La toma del poder por parte del partido bolchevique fue, en apariencia, sencilla. Después de que Lenin llamara a la calma y a la moderación en julio, conservando el aplomo frente a la calumnia del poder y de los mismos partidos populares, el diez de octubre llama a la insurrección inmediata. Esta vez, sus propios correligionarios dudaban: Trotsky, Stalin, Kamenev y Lunacharski no veían lógica en ese movimiento; el Congreso de los Soviets estaba próximo a reunirse, ¿no era mejor esperar y que fuera el congreso el que tomara el poder? Los bolcheviques eran ahora mayoría, no sería difícil convencer a los soviets de emprender esta nueva aventura. Sin embargo, Lenin tenía como una de sus principales cualidades sentir el pulso de las “masas”, entendía las demandas del pueblo que luego transformaba en consignas. Si no se adelantaban al congreso, la clase obrera los abandonaría, los vería precisamente como esos charlatanes que les habían prometido todo y les habían arrebatado hasta la esperanza. No, el poder se tomaría en el mismo momento en que los soviets se reunieran en asamblea; no había que darle al enemigo tiempo de reacción, había que entregar el poder en las manos al Congreso de los soviets y que decidiera él qué hacer con éste. “El temple acerado del Partido Bolchevique se manifestaba no en la ausencia de desacuerdos, de vacilaciones e incluso de desfallecimientos, sino en que, en las circunstancias más difíciles, salía a tiempo de las crisis internas y aseguraba la posibilidad de una intervención decisiva en los acontecimientos” (Trotsky).
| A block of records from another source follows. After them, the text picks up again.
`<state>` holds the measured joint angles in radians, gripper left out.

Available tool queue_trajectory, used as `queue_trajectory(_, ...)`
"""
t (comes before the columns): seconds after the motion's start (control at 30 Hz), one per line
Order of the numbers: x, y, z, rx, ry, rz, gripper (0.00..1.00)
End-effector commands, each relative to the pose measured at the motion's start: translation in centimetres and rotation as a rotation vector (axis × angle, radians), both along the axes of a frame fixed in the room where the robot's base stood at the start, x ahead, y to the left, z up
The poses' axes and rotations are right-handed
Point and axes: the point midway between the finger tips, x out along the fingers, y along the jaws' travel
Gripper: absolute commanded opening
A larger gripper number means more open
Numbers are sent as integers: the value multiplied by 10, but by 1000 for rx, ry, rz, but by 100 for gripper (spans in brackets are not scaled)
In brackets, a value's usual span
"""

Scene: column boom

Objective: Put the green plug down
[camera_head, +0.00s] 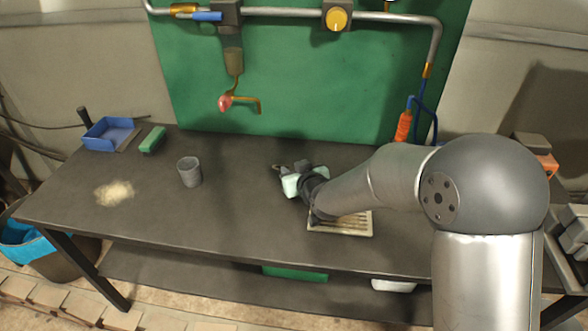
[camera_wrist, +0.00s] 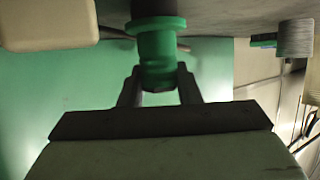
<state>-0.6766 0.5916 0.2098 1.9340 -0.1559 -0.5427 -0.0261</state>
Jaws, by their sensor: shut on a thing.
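The green plug (camera_wrist: 157,45) is upright in the wrist view, a stepped green cylinder with a wide collar. My gripper (camera_wrist: 158,88) is shut on its narrower end, one grey finger on each side. The plug's far end runs past the top edge of the picture, so I cannot tell whether it touches anything. In the head view my gripper (camera_head: 281,170) is low over the middle of the dark table (camera_head: 235,215), and I cannot make out the plug there.
A grey cup (camera_head: 189,172) stands left of my gripper. A slatted tray (camera_head: 345,222) lies under my forearm. A green brush-like block (camera_head: 152,140), a blue bin (camera_head: 109,133) and a pale powder heap (camera_head: 115,193) are at the left. A green panel with pipes (camera_head: 320,85) stands behind.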

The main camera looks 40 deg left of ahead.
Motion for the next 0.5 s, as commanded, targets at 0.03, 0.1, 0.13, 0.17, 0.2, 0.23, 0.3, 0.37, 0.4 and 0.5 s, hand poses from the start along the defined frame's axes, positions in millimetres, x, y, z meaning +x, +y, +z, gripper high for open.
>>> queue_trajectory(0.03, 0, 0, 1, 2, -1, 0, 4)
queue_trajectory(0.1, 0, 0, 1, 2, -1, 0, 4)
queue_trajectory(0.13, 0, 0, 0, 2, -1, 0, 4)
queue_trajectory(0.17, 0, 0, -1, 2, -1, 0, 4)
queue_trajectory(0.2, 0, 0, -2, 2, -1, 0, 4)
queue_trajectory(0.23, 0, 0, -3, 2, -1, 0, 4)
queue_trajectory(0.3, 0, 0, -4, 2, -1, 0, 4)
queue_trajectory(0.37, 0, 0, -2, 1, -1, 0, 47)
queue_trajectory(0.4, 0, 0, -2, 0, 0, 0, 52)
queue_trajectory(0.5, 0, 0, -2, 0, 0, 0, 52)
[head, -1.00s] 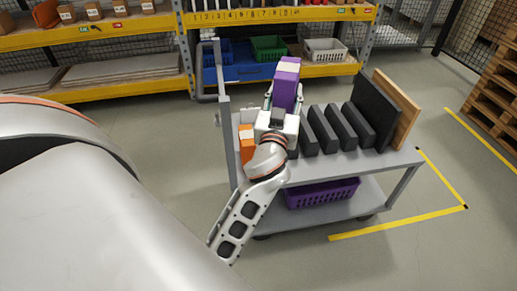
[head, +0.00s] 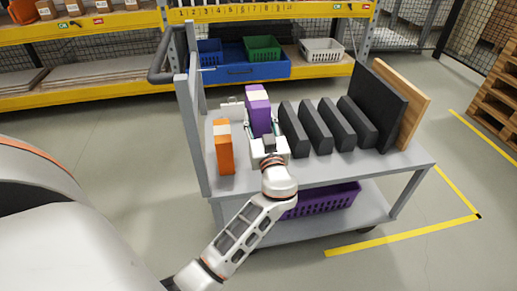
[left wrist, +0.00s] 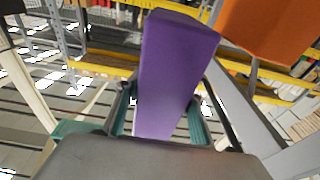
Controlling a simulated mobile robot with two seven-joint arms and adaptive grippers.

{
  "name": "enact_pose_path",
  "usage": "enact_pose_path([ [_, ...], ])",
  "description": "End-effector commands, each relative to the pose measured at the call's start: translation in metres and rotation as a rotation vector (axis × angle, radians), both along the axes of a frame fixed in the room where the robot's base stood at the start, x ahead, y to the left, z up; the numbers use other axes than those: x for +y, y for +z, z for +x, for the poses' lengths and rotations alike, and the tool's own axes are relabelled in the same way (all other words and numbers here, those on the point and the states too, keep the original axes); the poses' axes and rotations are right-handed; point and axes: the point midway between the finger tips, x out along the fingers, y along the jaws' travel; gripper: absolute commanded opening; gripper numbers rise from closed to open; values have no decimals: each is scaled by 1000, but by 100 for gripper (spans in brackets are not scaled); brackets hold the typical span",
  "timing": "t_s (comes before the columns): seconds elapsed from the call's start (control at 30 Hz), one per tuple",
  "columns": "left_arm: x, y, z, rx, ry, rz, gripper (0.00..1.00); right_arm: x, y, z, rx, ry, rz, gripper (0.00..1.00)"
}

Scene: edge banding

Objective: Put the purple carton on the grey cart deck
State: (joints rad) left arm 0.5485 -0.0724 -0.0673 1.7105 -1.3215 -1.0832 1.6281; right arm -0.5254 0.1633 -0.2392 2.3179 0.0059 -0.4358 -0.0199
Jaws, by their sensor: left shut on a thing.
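The purple carton (head: 259,115), with a pale strip across it, is upright over the grey cart deck (head: 385,163). It stands between an orange carton (head: 222,150) on its left and a row of black blocks on its right. My left gripper (head: 264,138) is shut on it from the near side. In the left wrist view the purple carton (left wrist: 172,75) is between the green-tipped fingers (left wrist: 165,125), with the orange carton (left wrist: 270,30) at upper right. The carton's base is hidden, so I cannot tell whether it touches the deck. My right gripper is not in view.
Several black blocks (head: 318,127), a large black panel (head: 375,108) and a wooden board (head: 403,100) stand on the deck's right. The cart's handle (head: 172,62) rises at left. A purple basket (head: 325,200) sits on the lower shelf. Shelving stands behind.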

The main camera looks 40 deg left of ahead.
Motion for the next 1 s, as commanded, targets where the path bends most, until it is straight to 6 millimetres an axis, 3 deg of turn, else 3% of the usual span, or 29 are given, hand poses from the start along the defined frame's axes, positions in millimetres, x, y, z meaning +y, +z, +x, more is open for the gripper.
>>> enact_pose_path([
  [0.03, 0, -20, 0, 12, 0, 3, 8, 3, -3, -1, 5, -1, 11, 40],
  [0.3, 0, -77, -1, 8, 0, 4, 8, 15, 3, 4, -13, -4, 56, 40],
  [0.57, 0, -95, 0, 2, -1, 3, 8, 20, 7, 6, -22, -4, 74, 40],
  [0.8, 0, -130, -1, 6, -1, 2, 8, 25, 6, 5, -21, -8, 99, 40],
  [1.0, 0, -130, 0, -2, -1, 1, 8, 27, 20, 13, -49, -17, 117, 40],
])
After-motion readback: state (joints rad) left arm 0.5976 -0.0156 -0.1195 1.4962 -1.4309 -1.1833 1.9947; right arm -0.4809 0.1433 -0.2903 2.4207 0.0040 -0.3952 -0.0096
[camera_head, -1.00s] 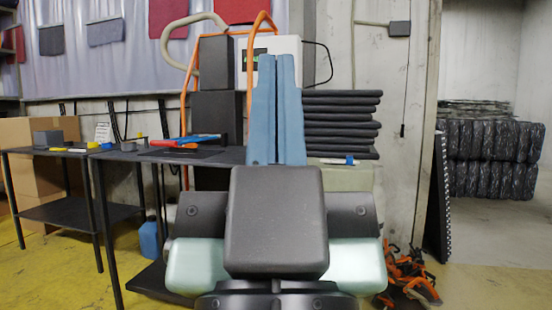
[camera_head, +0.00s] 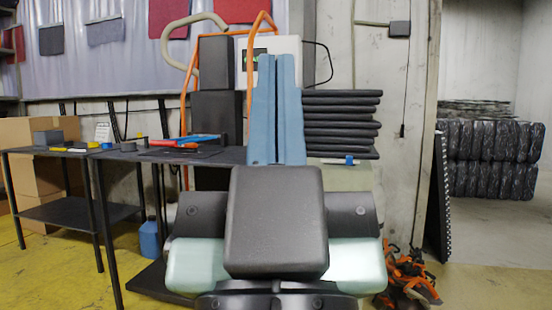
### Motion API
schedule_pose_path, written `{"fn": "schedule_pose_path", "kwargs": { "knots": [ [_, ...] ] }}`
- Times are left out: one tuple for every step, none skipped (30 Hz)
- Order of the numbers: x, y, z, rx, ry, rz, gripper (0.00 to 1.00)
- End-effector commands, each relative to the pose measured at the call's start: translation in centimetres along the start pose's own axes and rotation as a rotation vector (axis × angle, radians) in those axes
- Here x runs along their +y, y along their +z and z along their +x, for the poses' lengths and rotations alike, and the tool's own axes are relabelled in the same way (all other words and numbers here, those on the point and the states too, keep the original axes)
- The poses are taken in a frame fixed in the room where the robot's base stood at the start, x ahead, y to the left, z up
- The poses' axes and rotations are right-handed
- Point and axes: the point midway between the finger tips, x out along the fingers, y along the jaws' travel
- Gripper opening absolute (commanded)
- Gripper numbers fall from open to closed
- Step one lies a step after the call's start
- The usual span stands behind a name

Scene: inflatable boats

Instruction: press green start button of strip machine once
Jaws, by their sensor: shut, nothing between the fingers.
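A white control box (camera_head: 312,62) is at the back, among an orange tube frame (camera_head: 186,95) and dark grey blocks (camera_head: 216,62); I take this to be the strip machine. A small dark panel (camera_head: 260,52) shows on the box's face, just left of my fingertips. I cannot make out a green start button; the fingers cover part of the box's face. My gripper (camera_head: 277,62) points up and away from me, in front of the box in the picture. Its two blue fingers are shut together, with nothing between them. I cannot tell whether they touch the box.
A stack of dark mats (camera_head: 342,120) is right of the fingers. Black tables (camera_head: 70,151) with tools stand at left. A blue canister (camera_head: 149,240) is on the floor. Orange and black straps (camera_head: 408,280) lie at lower right. Wrapped black bundles (camera_head: 490,160) are farther right.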

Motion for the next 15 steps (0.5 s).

Así, casi sin disparar un sólo tiro, en los últimos días de octubre se tomó el Palacio de Invierno, previamente controladas las instituciones más importantes del poder burgués y monárquico. El Congreso de los Soviets ratificó al nuevo poder proletario y a partir de entonces comenzaría la difícil y dura construcción del nuevo orden social que daría un susto de muerte al capitalismo sin lograr dar cuenta definitiva de él. Sin embargo, la tarea más importante, la más significativa y todavía inconclusa, fue precisamente la que Lenin señaló una vez tomado el Palacio de Invierno: “Ahora nos dedicaremos a edificar el socialismo”.